Arrêtons de geindre sur les réunions « creuses et inutiles », et rendons-les denses par notre présence vraie. Nous empêcherons notre esprit d’errer, nous économiserons notre énergie et nous augmenterons notre bien-être intérieur. En plus, il y a de fortes chances que cela soit « contagieux », et que progressivement ces réunions deviennent plus courtes et plus productives.
Technique n°3 : rétablir la connexion corps – esprit
En-dehors du sport, je me suis rendu compte de l’apaisement mental que me procuraient des activités comme ranger mon bois pour l’hiver, repeindre un mur, nettoyer une plate-bande. Matthew B. Crawford a montré dans son livre Contact[6] combien notre capacité d’attention est menacée et combien elle dépend de notre rapport réel, direct, physique au monde. Il écrit : « Nous sommes en train de vivre une véritable crise de l’attention. (…) Notre activité mentale paraît de plus en plus balkanisée, et nous commençons à nous demander si nous sommes capables de préserver un moi cohérent. Par moi cohérent, j’entends une conscience individuelle capable d’agir conformément à des objectifs et des projets bien établis au lieu de papillonner au gré du moment. (…) Les domaines de compétence pratique fonctionnent comme des points d’ancrage dans notre rapport au réel. »
Autre moyen de nous ancrer dans le réel, revenons à nos sens, aux informations qu’ils nous donnent sur l’ici et maintenant.
La prochaine fois que vous serez en train d’attendre le démarrage d’une réunion, au lieu de vous précipiter sur votre téléphone, ou de laisser vos pensées égrener une litanie de mauvaises nouvelles, regardez vos voisins, la couleur de leurs vêtements, ressentez la température qu’il fait, l’odeur du café dans votre tasse, suivez le rayon de soleil sur le mur…
En réalité, c’est une forme de méditation brève, les yeux ouverts, simple et très efficace : « quand nous fixons notre attention sur nos sens, notre cerveau apaise son bruit de fond », écrit Daniel Goleman.
Il y a quelques mois, je remontais du village jusqu’à mon mas dans les collines.
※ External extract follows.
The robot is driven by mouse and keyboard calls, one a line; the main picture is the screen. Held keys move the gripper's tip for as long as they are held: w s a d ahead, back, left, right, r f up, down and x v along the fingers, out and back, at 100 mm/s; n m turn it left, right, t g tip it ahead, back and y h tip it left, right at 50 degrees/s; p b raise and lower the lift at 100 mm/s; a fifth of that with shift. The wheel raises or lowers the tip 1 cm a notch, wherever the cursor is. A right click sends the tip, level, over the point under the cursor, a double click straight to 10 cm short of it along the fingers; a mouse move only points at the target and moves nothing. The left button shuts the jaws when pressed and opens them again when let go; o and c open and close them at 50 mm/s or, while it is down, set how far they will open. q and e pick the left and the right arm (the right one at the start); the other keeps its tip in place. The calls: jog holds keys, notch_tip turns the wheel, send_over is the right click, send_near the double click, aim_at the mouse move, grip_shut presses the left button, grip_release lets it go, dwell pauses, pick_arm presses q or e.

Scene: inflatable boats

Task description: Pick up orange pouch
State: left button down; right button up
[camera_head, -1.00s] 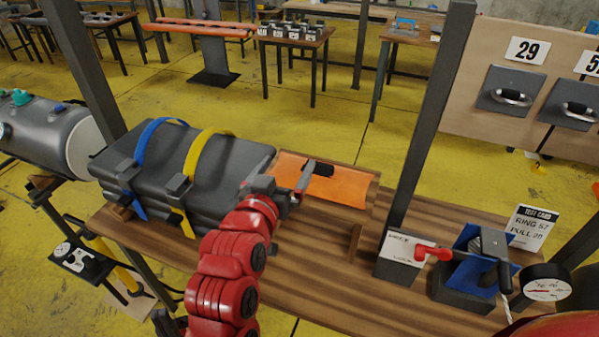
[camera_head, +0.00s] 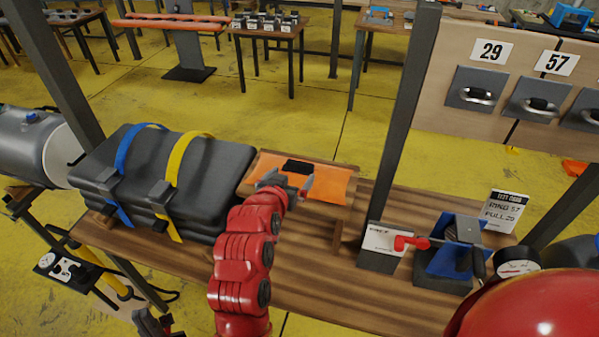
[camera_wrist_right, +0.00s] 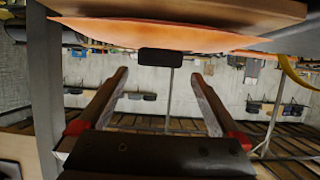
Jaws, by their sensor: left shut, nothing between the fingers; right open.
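The orange pouch (camera_head: 327,185) lies in a shallow wooden tray (camera_head: 341,230) on the bench, with a black handle (camera_head: 298,167) on it. In the right wrist view, the pouch (camera_wrist_right: 110,33) spans the top and its black handle (camera_wrist_right: 160,57) lies between the lines of the fingers, just past their tips. My right gripper (camera_head: 287,179) is open and empty at the pouch's near side, close to the handle; its fingers (camera_wrist_right: 160,74) stand well apart. My left gripper (camera_head: 150,321) shows only partly at the bottom edge, shut and away from the pouch.
A folded grey boat (camera_head: 215,170) with blue and yellow straps lies left of the tray. A dark post (camera_head: 405,120) stands to the right.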

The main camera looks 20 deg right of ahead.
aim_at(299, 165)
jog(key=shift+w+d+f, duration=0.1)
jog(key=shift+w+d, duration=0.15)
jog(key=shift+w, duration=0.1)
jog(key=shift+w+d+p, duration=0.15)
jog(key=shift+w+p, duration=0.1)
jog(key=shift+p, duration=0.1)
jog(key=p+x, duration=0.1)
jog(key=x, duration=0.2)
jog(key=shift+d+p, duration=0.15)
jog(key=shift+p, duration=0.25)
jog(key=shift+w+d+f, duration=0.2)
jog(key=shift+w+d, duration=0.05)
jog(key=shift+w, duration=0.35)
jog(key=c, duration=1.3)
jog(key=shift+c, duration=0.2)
Sur la route, je m’arrête pour déposer chez un de mes rares voisins, une sorte d’ermite un peu fou, les quelques courses qu’il m’avait demandé de lui faire. Je m’apprête à remonter dans ma voiture, en grommelant quelques phrases du style « des trucs à faire, encore du boulot, désolé… ». Sans même me regarder, il me répond avec un calme absolu :
« ¿ Tienes prisa ? Siéntate, se te pasara » – « Tu es pressé ? Assieds-toi, ça te passera ».
J’étais tellement surpris, que je me suis assis sans discuter. Nous avons bu une bière en regardant le soleil se coucher sur les collines. Et j’ai senti physiquementmon niveau de stress diminuer, et mon niveau d’énergie augmenter.
Quand j’ai l’impression de perdre le contact avec le réel, je me souviens de cette phrase. « … Siéntate. Se te pasara… »
Dans cette chronique, je voulais vous montrer que l’un des moyens les plus simples pour retrouver l’unité profonde de notre vie, c’est d’être pleinement concentrés sur le moment présent. Arrêter de morceler notre univers en nous focalisant sur ce que nous faisons ici et maintenant.
Notre vie est une histoire dont nous sommes à la fois les scénaristes, les metteurs en scène et les acteurs. Laisser notre esprit « divaguer », c’est prendre le risque d’en devenir des spectateurs passifs… et des critiques amers.
[1] Matthew A. Killingsworth and Daniel T. Gilbert, « A Wandering Mind Is an Unhappy Mind », Science, 12 Nov 2010, Vol 330, Issue 6006, p. 932
[2] Matthew Killingsworth, « Does Mind-Wandering Makes You Unhappy ? », Greater Good Magazine, 16 juillet 2013
[3] Daniel Goleman, Focus, Bloosmbury, London, 2014, p. 48
[4] Montaigne, Essais, Livre I, « De l’oisiveté », Ed. Robert Laffont, Coll. Bouquins, Paris 2019, p. 28
[5] Ou pour stocker plus facilement vos notes, sur une tablette sans accès à internet, comme la Remarkable que je me suis offert l’an dernier ! Ça a tellementsimplifié mon boulot..
[6] Matthew B. Crawford, Contact – Pourquoi nous avons perdu le monde et comment le retrouver, Editions La Découverte, Paris 2016. Du même auteur, et chez le même éditeur, je vous recommande L’Eloge du carburateur. Essai sur le sens et la valeur du travail.